Mélanges d’espèces et utilisation des légumineuses
Pour Pierre Chenu, éleveur laitier en Côtes d’Armor, la « prise de conscience d’un sol vivant » s’est également faite à l’occasion de l’arrêt du labour, pour réduire ses coûts de mécanisation. Depuis, il a arrêté insecticides puis fongicides et enfin, tout apport de Glyphosate. Il prône la diversification des rotations, le développement des couverts végétaux, l’utilisation de mélanges d’espèces que ce soit pour les céréales ou les légumineuses et n’hésite pas à semer son blé en semis direct, dans de la luzerne. Des techniques qui ont également abouti à une baisse de ses achats de compléments alimentaires pour ses animaux qui sont aujourd’hui « en meilleure santé et qui produisent un lait de meilleure qualité » affirme-t-il.
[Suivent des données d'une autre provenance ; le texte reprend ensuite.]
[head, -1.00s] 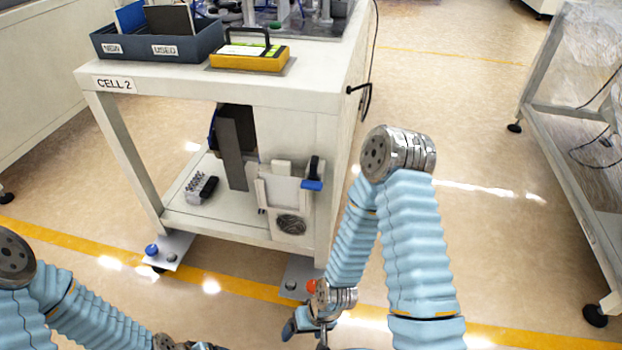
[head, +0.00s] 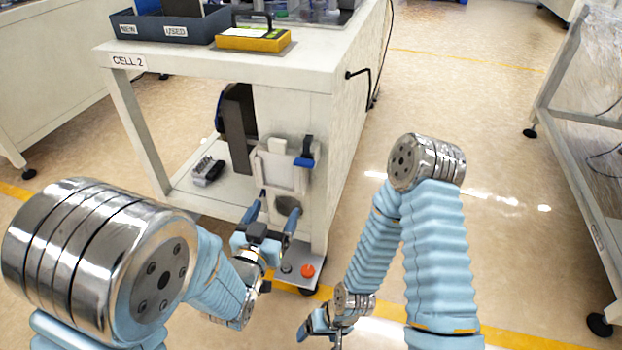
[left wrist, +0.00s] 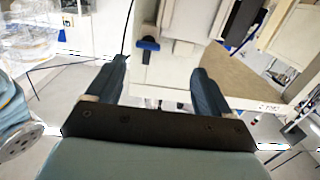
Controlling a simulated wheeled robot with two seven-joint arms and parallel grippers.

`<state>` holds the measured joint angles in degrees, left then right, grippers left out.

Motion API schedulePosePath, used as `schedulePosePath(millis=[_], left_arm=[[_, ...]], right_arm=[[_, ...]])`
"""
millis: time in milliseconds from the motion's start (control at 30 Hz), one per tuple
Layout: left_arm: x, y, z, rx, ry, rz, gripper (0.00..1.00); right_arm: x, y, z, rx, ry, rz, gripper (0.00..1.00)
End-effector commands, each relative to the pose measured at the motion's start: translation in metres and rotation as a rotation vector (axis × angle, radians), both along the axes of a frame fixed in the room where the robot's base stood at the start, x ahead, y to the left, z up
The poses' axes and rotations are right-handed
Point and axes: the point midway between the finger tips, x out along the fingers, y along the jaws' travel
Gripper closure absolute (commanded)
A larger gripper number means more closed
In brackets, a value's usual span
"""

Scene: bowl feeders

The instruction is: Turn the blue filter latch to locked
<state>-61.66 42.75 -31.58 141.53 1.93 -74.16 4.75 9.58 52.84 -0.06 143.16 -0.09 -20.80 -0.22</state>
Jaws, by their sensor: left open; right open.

Jean louis Peyraud , chercheur à l’Inra, est lui aussi persuadé que l’utilisation des légumineuses est l’une des voies du succès de l’agroécologie. « Ces plantes qui captent l’azote de l’air sont par exemple un excellent compagnon de l’ensilage de maïs », plaide-t-il.
De la haute intelligence agronomique
Thierry Doré, directeur scientifique à AgroParisTech, explique que ce retour à l’agronomie, c’est avant tout une question de raisonnement : « Se donner les capacités de comprendre comment fonctionnent ses écosystémes et les piloter ». Des changements de production qui demandent toutefois une période de transition, parfois difficile : « Il faut du temps pour que de nouveaux équilibres s’installent entre les communautés vivantes, il n’y a pas de lendemains qui chantent », estime le scientifique.
« L’agroécologie, c’est tout sauf de l’archaïsme, c’est de la haute intelligence agronomique », partage Vincent Tardieu. Pas de recettes toutes faites donc, mais des démarches pragmatiques et beaucoup de métissage de pratiques avec, en fil conducteur, une même idée : remettre au cœur de la production agricole les processus agronomiques et écologiques.
Une des clés de la réussite ? Le travail en réseaux, répondent les agriculteurs qui appartiennent tous à des Cuma ou à des groupements techniques comme "B.A.S.E"* . « Quand on sort des sentiers battus, le regard de ses voisins, voire de sa famille n’est pas toujours tendre. Il faut se serrer les coudes et progresser ensemble », résume Vincent Tardieu.
Une démarche longue et complexe mais qui, comme semblent le prouver les témoignages enthousiastes de cette journée, apporte beaucoup de satisfactions, de plaisirs sans remettre en cause la réussite économique : « J’ai rencontré des gens passionnés et passionnants mais surtout, j’ai retrouvé le plaisir du métier de cultivateur », conclut Philippe Pastoureau.